**Exercise requirements**: Go to the line that contains "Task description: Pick", then write out that line and all that follow to the end of the listing, exactly and without pictures.

**Recorded data**:
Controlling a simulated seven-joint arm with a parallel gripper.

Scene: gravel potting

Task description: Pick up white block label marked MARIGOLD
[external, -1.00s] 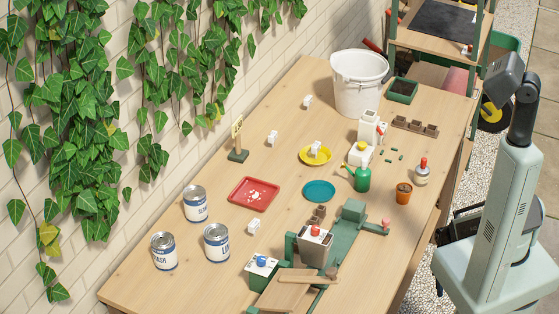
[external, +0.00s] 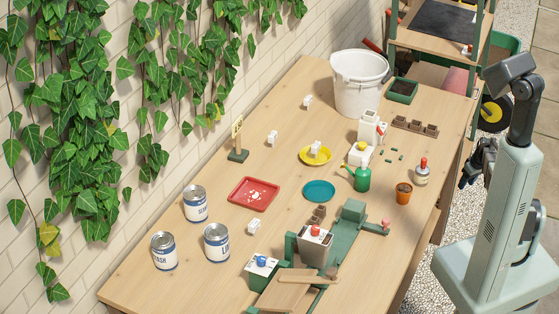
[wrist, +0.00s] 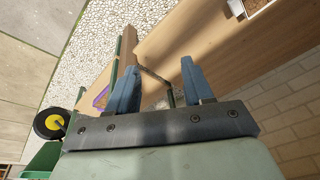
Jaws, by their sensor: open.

**The response**:
Task description: Pick up white block label marked MARIGOLD
[external, -1.00s] 
[external, +0.00s] 
[wrist, +0.00s] 
Jaws, by their sensor: open.

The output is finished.